** Start of COLLECTED DATA **

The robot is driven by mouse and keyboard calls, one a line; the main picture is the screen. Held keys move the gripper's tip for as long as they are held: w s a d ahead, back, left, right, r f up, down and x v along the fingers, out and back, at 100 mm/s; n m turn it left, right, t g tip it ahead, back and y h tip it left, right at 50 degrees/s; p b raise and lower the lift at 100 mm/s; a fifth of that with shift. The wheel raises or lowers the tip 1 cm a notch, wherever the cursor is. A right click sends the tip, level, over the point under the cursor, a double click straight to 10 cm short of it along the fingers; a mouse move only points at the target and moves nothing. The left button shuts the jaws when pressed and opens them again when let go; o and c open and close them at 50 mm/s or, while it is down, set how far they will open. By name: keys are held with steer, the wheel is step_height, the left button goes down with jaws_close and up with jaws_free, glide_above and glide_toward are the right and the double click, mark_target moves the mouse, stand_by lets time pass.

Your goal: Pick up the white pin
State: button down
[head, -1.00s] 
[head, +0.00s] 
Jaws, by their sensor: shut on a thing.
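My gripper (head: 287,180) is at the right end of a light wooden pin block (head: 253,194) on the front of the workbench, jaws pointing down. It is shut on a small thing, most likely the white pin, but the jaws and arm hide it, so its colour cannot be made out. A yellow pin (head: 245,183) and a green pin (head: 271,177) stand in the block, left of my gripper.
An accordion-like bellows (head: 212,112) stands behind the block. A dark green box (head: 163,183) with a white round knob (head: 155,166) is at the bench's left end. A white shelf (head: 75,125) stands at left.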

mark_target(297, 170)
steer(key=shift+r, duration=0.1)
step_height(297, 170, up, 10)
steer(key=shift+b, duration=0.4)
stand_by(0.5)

** End of COLLECTED DATA **

- **TASK GOAL**:
Give back all the data exactly as written.

- **EXERCISE SOLUTION**:
The robot is driven by mouse and keyboard calls, one a line; the main picture is the screen. Held keys move the gripper's tip for as long as they are held: w s a d ahead, back, left, right, r f up, down and x v along the fingers, out and back, at 100 mm/s; n m turn it left, right, t g tip it ahead, back and y h tip it left, right at 50 degrees/s; p b raise and lower the lift at 100 mm/s; a fifth of that with shift. The wheel raises or lowers the tip 1 cm a notch, wherever the cursor is. A right click sends the tip, level, over the point under the cursor, a double click straight to 10 cm short of it along the fingers; a mouse move only points at the target and moves nothing. The left button shuts the jaws when pressed and opens them again when let go; o and c open and close them at 50 mm/s or, while it is down, set how far they will open. By name: keys are held with steer, the wheel is step_height, the left button goes down with jaws_close and up with jaws_free, glide_above and glide_toward are the right and the double click, mark_target moves the mouse, stand_by lets time pass.

Your goal: Pick up the white pin
State: button down
[head, -1.00s] 
[head, +0.00s] 
Jaws, by their sensor: shut on a thing.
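My gripper (head: 287,180) is at the right end of a light wooden pin block (head: 253,194) on the front of the workbench, jaws pointing down. It is shut on a small thing, most likely the white pin, but the jaws and arm hide it, so its colour cannot be made out. A yellow pin (head: 245,183) and a green pin (head: 271,177) stand in the block, left of my gripper.
An accordion-like bellows (head: 212,112) stands behind the block. A dark green box (head: 163,183) with a white round knob (head: 155,166) is at the bench's left end. A white shelf (head: 75,125) stands at left.

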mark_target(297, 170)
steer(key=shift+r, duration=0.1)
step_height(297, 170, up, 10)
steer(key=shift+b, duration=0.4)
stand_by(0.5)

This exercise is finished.